## BEGIN Exercise materials

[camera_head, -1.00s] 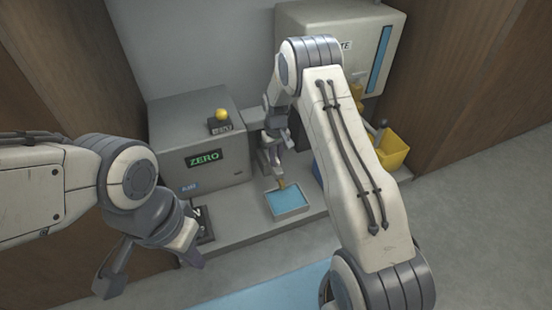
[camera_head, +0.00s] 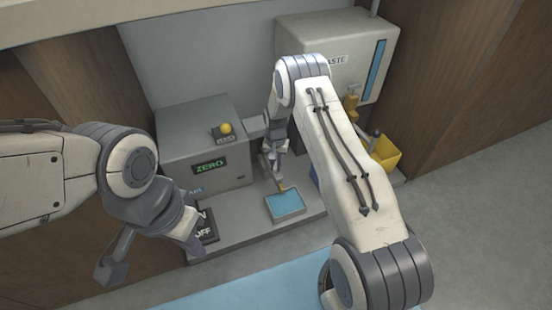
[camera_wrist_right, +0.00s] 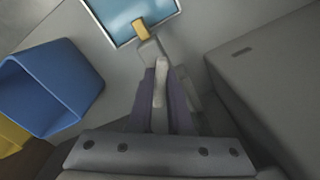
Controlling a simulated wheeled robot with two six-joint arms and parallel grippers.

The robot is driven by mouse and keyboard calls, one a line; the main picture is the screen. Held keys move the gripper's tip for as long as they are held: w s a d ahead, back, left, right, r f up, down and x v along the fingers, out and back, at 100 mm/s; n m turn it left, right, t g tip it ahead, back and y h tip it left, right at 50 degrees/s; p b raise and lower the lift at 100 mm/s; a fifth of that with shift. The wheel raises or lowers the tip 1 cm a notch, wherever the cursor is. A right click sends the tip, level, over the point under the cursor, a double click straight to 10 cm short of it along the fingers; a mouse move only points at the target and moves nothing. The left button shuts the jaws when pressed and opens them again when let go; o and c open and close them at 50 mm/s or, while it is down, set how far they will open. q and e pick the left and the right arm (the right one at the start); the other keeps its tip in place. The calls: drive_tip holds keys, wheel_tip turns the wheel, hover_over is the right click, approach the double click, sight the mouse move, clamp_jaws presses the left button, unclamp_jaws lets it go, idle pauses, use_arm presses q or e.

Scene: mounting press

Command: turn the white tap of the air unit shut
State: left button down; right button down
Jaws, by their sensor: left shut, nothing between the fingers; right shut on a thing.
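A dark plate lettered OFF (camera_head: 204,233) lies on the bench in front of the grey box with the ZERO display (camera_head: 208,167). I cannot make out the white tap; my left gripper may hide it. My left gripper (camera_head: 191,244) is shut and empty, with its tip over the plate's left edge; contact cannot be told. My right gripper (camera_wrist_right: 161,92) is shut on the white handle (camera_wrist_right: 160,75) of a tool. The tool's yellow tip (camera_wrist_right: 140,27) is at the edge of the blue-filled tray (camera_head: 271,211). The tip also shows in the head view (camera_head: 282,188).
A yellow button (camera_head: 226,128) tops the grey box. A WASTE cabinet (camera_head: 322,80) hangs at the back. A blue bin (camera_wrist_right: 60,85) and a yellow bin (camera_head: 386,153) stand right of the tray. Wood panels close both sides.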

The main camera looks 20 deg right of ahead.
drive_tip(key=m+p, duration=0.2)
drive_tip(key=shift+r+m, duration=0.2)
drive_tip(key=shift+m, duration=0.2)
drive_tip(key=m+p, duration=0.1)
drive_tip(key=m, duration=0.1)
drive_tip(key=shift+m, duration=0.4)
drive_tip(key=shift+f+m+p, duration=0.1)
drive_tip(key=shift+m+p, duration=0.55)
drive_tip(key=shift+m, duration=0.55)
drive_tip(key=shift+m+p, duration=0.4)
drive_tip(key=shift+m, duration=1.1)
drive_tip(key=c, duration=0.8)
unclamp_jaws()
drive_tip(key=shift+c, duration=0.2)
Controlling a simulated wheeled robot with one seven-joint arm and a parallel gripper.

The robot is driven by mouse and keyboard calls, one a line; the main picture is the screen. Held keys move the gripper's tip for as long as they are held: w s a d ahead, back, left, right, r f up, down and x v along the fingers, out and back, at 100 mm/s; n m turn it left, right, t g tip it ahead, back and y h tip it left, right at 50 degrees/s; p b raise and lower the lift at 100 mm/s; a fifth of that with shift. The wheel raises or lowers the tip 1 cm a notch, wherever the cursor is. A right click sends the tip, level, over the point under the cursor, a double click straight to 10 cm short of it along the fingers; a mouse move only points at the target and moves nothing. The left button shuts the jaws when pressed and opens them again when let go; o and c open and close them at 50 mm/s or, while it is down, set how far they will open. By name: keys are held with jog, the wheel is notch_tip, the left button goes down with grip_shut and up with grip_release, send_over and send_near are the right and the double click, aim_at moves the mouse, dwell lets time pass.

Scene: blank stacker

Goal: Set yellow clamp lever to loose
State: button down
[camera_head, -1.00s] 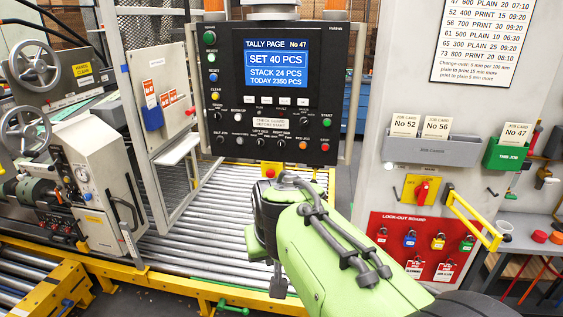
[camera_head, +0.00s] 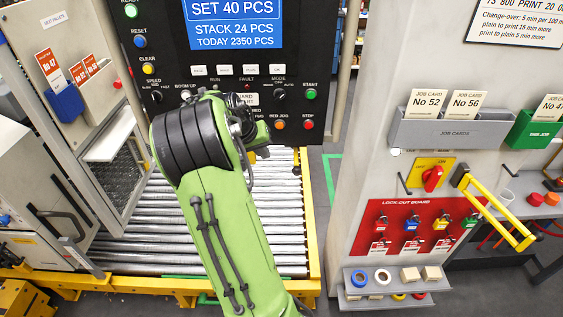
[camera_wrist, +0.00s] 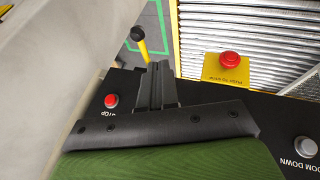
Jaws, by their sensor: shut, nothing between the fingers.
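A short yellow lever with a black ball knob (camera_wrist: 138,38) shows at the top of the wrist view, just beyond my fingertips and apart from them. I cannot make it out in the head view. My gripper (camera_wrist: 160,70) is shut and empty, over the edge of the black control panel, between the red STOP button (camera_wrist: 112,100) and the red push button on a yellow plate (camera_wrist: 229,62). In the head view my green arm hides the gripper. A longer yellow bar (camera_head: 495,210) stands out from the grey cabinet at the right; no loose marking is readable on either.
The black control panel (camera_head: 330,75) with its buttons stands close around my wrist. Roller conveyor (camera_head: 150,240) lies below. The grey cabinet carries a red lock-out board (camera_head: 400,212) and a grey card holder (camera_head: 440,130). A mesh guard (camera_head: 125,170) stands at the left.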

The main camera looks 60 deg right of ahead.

## END Exercise materials
## BEGIN Exercise materials

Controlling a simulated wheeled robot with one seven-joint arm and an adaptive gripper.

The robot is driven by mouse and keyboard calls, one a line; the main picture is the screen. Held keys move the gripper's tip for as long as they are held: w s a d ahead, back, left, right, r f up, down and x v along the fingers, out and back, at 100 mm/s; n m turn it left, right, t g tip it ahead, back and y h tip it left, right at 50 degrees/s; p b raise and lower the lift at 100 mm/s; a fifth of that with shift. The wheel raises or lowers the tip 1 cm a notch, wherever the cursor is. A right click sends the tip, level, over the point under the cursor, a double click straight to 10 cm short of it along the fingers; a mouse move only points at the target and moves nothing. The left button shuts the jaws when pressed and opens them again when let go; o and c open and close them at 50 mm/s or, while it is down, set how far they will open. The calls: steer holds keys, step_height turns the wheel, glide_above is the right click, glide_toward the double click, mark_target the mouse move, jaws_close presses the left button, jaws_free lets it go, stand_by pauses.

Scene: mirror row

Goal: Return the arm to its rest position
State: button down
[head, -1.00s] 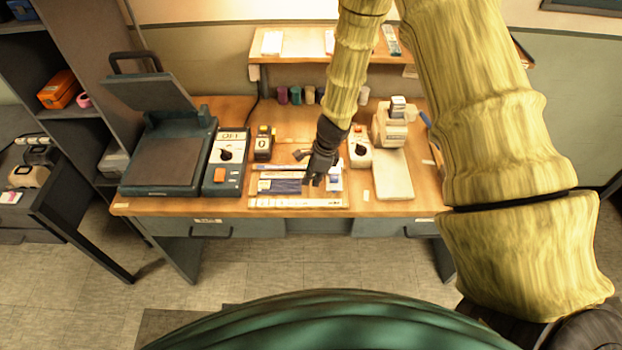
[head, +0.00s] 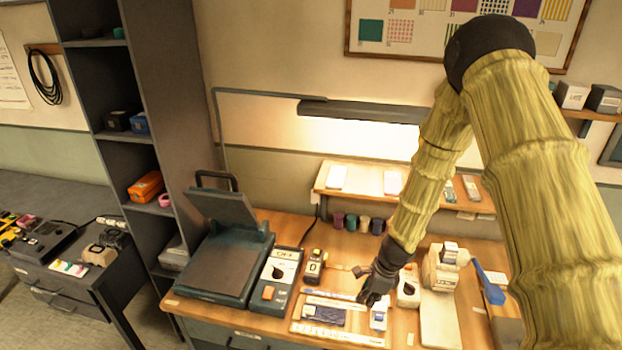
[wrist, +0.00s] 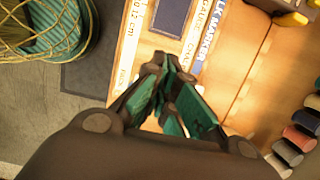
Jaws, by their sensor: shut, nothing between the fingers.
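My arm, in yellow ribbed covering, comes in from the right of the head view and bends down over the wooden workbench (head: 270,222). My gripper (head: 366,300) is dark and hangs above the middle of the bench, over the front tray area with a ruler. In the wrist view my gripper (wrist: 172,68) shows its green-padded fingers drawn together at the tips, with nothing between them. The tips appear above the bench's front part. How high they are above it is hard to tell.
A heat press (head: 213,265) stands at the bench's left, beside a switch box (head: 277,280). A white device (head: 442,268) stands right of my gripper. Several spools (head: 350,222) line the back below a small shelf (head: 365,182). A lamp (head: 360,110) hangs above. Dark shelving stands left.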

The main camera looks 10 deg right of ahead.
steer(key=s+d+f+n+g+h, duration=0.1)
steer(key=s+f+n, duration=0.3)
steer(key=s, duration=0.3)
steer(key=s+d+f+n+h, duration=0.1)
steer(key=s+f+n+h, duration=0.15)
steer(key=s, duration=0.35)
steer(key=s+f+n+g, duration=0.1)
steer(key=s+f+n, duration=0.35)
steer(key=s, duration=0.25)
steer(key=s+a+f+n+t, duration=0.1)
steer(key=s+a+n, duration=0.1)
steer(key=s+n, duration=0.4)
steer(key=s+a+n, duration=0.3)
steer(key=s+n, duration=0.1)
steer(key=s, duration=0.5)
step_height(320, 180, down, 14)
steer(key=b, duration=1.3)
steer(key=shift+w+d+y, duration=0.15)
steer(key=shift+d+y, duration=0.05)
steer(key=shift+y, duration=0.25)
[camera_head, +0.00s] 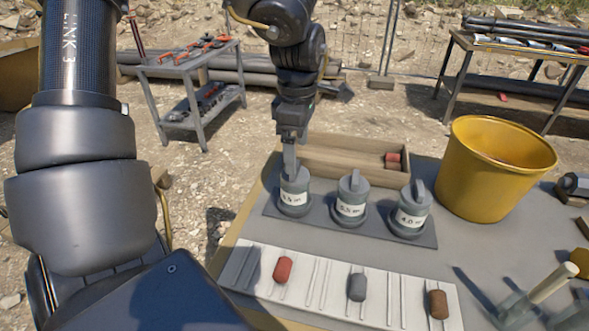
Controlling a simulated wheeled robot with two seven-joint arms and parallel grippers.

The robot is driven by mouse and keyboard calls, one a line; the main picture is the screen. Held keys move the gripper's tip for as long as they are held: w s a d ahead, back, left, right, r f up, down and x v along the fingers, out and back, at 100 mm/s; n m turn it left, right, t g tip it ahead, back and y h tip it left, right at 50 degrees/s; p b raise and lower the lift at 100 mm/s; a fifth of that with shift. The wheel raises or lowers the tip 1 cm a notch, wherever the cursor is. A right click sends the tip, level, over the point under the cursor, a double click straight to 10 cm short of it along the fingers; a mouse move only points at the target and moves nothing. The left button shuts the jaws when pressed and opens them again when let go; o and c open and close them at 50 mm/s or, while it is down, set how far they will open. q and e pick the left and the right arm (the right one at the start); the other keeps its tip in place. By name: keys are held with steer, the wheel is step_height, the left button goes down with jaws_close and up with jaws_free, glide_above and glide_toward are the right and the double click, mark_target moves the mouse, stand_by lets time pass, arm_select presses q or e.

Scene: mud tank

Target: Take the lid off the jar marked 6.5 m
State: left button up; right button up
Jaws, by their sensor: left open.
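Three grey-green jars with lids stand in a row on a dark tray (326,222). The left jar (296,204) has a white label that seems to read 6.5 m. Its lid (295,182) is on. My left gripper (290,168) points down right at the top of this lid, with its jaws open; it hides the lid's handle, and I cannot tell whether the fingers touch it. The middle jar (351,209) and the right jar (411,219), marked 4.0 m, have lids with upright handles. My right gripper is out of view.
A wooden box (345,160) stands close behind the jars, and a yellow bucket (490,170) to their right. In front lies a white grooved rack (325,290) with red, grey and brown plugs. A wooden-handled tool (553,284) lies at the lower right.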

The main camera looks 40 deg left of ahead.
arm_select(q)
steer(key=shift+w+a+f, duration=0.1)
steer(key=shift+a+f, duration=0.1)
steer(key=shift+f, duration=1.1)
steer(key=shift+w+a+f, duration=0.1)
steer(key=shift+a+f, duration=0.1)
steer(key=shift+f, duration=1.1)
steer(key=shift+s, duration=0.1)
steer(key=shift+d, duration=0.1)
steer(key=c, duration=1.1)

## END Exercise materials

» Work to do
Using the listing above, show every line that includes the string "arms".

» Worked answer
Controlling a simulated wheeled robot with two six-joint arms and parallel grippers.
Controlling a simulated wheeled robot with two seven-joint arms and parallel grippers.

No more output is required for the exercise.